**WHAT IS ASKED**
Below are some entries. Copy each line that holds the string "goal".

**RECORD EXTRACTS**
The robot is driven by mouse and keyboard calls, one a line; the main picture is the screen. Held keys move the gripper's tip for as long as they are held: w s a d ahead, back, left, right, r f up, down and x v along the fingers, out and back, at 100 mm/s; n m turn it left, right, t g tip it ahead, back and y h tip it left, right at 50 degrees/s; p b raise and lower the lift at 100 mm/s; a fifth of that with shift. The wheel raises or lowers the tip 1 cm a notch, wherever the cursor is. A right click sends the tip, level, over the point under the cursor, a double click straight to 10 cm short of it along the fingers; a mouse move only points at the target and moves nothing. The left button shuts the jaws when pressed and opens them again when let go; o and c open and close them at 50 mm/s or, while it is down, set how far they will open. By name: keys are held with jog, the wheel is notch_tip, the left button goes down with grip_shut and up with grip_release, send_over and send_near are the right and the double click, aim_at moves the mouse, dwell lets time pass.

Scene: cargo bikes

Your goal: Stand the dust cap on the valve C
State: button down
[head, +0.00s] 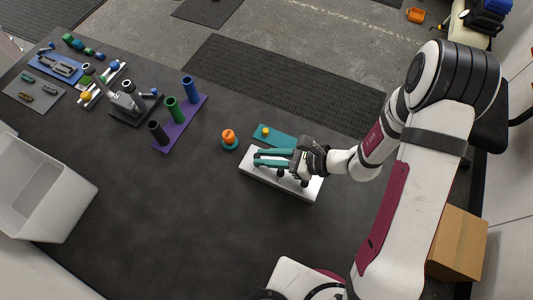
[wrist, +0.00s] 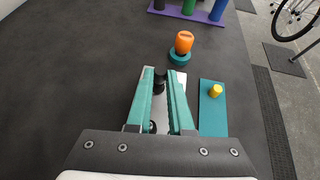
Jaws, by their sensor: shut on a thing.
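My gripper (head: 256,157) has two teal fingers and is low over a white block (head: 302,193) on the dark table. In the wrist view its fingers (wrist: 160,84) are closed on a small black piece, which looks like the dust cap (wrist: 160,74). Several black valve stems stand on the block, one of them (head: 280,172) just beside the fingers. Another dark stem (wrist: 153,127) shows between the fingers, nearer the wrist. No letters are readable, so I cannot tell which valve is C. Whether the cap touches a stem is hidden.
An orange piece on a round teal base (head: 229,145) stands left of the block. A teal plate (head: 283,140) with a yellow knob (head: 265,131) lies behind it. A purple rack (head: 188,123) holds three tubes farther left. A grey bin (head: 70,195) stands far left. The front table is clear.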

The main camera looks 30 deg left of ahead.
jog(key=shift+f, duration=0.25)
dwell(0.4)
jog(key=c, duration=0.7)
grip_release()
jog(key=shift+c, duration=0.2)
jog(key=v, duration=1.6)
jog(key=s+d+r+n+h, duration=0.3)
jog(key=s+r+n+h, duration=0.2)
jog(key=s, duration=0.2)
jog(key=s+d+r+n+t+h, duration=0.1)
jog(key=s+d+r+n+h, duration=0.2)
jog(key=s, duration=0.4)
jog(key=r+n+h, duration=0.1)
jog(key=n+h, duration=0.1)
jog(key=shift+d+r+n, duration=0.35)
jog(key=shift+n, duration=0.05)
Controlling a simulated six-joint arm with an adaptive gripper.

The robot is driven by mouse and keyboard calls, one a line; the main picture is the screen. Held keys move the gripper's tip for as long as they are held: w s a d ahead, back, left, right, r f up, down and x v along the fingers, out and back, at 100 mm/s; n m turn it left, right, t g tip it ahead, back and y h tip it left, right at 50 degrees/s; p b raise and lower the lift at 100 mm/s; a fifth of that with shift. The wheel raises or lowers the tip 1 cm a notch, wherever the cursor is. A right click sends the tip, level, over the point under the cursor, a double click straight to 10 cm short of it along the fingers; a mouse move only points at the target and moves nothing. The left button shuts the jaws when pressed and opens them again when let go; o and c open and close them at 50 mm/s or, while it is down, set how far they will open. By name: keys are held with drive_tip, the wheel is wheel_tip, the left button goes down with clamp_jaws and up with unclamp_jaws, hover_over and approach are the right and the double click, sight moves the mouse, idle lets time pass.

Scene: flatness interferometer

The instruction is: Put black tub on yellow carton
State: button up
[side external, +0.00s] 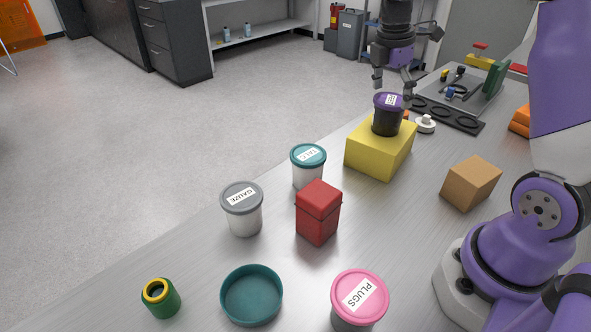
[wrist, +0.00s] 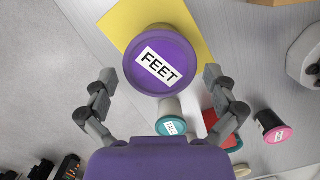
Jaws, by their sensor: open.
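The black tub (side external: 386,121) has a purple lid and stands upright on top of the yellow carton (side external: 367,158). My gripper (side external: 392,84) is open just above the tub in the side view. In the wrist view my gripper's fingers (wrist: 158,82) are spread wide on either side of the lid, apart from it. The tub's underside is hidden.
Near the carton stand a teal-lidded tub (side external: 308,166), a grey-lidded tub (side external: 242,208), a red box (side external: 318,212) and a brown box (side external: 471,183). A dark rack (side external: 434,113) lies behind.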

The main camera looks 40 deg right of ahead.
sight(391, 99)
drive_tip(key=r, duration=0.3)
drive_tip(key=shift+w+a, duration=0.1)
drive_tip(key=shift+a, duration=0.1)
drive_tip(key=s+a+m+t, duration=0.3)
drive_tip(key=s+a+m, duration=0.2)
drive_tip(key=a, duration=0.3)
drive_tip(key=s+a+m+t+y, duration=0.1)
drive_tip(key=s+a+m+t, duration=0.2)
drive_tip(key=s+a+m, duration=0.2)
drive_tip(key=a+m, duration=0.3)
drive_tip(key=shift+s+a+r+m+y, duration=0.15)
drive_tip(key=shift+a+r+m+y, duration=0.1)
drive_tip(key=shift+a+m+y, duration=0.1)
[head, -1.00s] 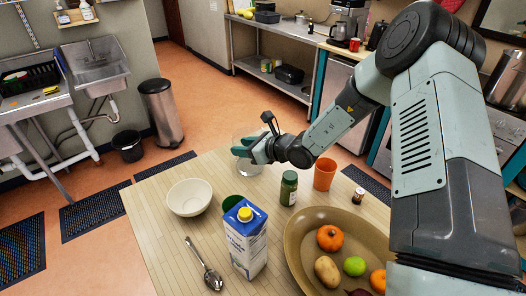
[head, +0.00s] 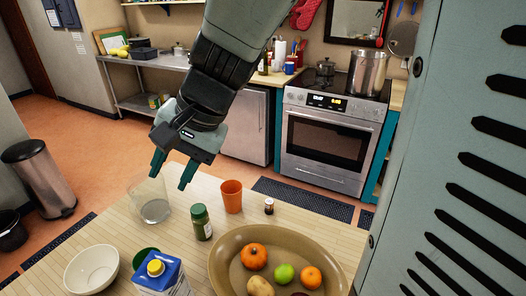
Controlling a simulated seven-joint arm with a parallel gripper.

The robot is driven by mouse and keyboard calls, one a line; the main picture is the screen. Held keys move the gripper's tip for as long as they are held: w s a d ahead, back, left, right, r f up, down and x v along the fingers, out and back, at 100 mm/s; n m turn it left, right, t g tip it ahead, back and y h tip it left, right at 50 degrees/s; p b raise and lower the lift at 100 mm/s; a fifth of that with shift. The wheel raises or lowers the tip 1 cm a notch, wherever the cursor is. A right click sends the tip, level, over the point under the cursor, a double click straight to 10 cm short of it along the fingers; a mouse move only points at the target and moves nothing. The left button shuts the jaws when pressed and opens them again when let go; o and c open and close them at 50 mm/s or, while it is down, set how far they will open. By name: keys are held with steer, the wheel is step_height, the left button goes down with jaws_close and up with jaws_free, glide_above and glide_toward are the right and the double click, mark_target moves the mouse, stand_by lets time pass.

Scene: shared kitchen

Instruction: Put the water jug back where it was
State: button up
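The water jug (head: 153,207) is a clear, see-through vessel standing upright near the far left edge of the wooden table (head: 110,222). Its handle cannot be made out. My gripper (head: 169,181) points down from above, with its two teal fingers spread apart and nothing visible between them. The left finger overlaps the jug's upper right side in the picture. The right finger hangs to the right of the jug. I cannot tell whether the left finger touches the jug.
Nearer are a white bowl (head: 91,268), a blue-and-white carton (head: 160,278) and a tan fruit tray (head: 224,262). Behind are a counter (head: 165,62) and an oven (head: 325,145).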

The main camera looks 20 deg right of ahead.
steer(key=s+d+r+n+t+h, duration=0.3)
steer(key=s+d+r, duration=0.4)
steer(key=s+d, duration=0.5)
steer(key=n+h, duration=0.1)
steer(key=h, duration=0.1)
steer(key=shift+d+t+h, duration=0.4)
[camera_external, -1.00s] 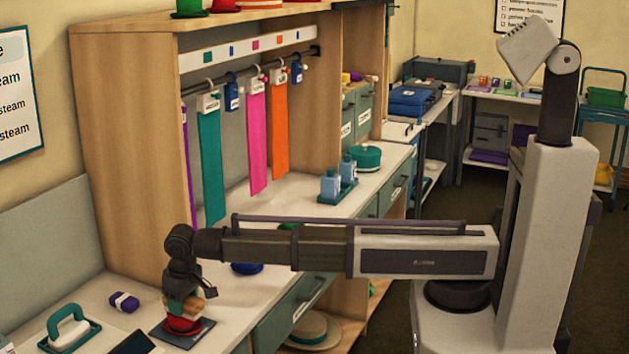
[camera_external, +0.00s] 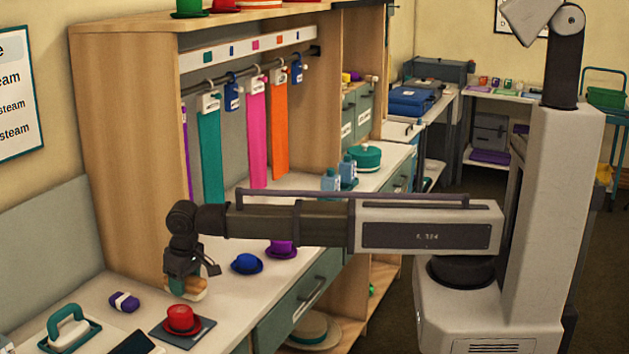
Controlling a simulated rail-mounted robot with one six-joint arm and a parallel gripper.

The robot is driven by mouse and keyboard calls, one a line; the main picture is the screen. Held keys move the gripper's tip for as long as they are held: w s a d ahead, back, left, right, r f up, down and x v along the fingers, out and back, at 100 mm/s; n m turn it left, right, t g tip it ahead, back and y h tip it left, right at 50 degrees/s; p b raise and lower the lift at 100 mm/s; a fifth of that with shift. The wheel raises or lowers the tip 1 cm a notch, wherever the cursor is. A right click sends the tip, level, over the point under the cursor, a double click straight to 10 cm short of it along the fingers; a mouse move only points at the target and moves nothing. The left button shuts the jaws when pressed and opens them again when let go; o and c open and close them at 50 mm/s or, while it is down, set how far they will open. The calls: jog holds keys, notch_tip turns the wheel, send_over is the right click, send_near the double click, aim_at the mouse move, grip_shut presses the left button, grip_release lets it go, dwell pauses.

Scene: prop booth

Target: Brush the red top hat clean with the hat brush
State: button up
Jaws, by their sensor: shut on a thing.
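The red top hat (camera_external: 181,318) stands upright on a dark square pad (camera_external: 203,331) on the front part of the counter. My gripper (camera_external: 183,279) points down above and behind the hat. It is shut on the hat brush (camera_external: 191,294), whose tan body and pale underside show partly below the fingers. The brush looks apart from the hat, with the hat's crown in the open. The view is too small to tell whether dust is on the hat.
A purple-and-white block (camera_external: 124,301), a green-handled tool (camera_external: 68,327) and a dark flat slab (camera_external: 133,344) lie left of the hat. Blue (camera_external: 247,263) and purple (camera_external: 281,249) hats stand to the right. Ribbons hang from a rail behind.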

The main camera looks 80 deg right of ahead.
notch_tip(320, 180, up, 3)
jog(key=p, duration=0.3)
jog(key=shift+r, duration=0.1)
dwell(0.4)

==

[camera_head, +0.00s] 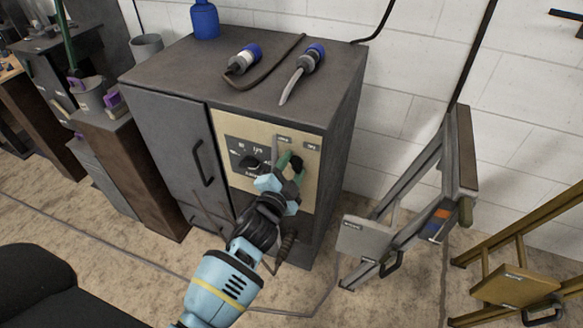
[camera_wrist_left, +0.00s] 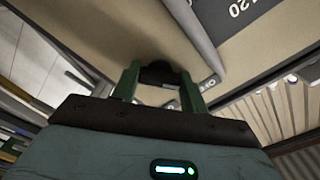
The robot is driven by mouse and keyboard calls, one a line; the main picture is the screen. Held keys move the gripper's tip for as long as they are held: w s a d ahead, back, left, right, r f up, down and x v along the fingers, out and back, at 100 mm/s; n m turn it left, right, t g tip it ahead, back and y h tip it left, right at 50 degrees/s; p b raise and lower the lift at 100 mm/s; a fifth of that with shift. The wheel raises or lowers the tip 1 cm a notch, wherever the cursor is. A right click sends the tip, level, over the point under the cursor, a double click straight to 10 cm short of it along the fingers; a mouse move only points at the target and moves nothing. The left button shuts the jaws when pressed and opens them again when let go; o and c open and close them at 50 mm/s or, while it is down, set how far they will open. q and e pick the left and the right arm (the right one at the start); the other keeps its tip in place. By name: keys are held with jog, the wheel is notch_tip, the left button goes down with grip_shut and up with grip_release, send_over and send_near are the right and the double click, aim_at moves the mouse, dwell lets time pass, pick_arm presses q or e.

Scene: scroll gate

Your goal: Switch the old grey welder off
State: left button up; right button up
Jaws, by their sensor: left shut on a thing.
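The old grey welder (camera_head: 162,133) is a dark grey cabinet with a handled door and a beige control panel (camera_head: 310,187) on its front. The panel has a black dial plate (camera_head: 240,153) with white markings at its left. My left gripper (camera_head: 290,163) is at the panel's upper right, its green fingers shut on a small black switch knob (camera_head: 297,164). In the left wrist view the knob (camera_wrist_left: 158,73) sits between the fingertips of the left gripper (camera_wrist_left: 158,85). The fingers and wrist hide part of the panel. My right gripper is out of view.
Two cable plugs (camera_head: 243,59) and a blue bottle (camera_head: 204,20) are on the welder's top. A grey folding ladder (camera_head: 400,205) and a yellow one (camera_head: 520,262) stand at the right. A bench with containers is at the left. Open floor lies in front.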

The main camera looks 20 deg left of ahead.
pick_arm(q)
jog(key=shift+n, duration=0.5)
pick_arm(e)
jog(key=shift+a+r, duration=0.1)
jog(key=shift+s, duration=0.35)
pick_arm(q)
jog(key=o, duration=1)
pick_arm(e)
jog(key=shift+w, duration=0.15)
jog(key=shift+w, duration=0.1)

**SOLUTION BELOW**
Your goal: Stand the dust cap on the valve C
Your goal: Switch the old grey welder off

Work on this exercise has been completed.